The incident underscores the wilfulness of coalition politics when role definitions are blurred. When allies pull in different directions, the biggest casualty is governance. In the era of single party rule, the party high command was the undisputed king. There may have been murmurs of dissent but there was no survival outside the party. As a result, the fundamental rules of the game were not tinkered with.

A single-party system also helped preserve bureaucratic freedom to some extent. Till not too long ago, an officer could defy his minister on paper. He was, more often than not, protected by his boss, the chief secretary, who usually was an officer of impeccable credentials and carried weight with the political class. The chief secretary would back the officer and, if necessary, take up the matter of the recalcitrant minister with the CM who would, in turn, rein in his subordinate minister. Whatever the net bargain, the officer would stay unscathed. The flow of authority was definite, precise and incontrovertible. Today, whoever flexes his muscles more rules.

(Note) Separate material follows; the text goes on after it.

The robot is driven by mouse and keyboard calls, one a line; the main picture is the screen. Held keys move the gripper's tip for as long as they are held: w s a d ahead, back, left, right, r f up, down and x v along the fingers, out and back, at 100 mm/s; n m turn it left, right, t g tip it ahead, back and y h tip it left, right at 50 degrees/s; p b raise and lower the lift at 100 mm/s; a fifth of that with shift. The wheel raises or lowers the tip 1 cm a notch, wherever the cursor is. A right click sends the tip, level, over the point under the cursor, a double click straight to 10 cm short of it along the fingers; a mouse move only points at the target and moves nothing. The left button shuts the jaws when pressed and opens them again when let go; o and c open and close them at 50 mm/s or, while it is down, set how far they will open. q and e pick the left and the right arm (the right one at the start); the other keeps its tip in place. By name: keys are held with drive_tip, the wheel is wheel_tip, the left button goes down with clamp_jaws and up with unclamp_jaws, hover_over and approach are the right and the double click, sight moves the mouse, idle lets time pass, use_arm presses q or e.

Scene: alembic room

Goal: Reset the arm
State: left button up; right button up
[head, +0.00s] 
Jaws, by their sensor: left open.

Officers can no longer take on their political bosses without a death wish because the CM has no control over ministers from other parties. The chief secretary, barring a few in the last decade, is increasingly a stooge who cannot stand up for himself, let alone his staff.

If committed bureaucracy — a concept introduced by Indira Gandhi to keep officers subservient to politicians — was the first onslaught on free and fair governance, the compulsions of new age politics with its inherent strains of insecurity and oneupmanship have dealt another lethal blow.